— RECORD EXTRACTS —
---

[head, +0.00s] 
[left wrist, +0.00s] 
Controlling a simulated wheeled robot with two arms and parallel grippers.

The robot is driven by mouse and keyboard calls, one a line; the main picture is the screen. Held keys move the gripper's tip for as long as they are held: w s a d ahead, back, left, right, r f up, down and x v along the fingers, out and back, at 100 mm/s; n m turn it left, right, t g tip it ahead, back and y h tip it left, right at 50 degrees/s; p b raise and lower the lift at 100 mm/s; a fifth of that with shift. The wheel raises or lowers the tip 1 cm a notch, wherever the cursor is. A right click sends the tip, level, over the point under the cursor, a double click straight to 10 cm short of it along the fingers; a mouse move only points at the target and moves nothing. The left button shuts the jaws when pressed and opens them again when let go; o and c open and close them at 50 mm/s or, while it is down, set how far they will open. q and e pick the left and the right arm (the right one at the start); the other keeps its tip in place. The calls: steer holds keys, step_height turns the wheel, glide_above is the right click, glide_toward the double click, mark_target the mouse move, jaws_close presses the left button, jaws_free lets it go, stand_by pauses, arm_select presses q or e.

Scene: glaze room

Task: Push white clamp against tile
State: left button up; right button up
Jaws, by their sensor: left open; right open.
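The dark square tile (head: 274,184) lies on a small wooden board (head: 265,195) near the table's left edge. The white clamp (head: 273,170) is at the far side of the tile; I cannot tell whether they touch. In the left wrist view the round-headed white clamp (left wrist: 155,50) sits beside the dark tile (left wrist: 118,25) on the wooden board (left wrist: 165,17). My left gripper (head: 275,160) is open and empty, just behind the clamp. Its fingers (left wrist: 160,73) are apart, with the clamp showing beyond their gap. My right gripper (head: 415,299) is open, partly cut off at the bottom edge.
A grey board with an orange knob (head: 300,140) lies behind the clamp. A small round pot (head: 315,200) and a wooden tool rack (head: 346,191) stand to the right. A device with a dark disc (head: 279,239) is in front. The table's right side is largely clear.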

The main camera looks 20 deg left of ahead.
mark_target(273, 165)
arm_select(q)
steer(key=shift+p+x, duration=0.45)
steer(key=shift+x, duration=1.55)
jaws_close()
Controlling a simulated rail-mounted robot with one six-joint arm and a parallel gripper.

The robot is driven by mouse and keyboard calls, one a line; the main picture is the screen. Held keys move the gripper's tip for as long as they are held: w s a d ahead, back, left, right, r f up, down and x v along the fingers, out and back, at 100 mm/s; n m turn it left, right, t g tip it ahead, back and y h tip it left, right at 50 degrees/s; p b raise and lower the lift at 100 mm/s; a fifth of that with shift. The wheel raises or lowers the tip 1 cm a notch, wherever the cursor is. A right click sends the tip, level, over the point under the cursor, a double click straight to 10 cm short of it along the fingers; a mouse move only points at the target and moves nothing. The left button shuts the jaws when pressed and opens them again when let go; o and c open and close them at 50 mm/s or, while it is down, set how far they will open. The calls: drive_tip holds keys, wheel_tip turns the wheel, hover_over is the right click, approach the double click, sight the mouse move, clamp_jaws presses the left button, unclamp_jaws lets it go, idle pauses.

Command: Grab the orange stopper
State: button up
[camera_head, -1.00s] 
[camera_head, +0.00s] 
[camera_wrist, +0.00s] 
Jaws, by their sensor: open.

---

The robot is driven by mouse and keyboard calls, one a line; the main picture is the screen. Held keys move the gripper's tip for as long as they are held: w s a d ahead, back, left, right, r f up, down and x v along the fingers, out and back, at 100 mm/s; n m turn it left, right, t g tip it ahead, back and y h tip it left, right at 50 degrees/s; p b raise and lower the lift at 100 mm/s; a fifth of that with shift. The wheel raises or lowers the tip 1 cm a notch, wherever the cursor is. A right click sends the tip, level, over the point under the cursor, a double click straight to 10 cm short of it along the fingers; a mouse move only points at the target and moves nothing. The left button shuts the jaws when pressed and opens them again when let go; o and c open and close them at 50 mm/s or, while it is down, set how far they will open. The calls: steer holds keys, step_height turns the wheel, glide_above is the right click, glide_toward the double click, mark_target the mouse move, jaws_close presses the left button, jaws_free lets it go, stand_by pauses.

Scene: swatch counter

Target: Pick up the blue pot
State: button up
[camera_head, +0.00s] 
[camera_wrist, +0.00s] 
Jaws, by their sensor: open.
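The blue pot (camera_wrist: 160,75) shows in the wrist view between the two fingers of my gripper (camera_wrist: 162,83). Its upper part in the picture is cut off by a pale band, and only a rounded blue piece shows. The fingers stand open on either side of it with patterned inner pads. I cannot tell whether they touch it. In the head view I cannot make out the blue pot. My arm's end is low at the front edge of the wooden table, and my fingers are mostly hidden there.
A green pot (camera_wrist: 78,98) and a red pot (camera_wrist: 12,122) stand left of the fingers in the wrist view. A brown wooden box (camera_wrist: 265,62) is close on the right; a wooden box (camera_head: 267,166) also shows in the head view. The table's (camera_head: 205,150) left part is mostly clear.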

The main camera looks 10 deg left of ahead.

---

— WHAT IS ASKED —
Return exactly, and only, the lines from the one containing "Target: Pick up the blue pot" down to the one containing "The main camera looks 10 deg left of ahead.", with both of those lines included.

— WRITTEN ANSWER —
Target: Pick up the blue pot
State: button up
[camera_head, +0.00s] 
[camera_wrist, +0.00s] 
Jaws, by their sensor: open.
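The blue pot (camera_wrist: 160,75) shows in the wrist view between the two fingers of my gripper (camera_wrist: 162,83). Its upper part in the picture is cut off by a pale band, and only a rounded blue piece shows. The fingers stand open on either side of it with patterned inner pads. I cannot tell whether they touch it. In the head view I cannot make out the blue pot. My arm's end is low at the front edge of the wooden table, and my fingers are mostly hidden there.
A green pot (camera_wrist: 78,98) and a red pot (camera_wrist: 12,122) stand left of the fingers in the wrist view. A brown wooden box (camera_wrist: 265,62) is close on the right; a wooden box (camera_head: 267,166) also shows in the head view. The table's (camera_head: 205,150) left part is mostly clear.

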The main camera looks 10 deg left of ahead.

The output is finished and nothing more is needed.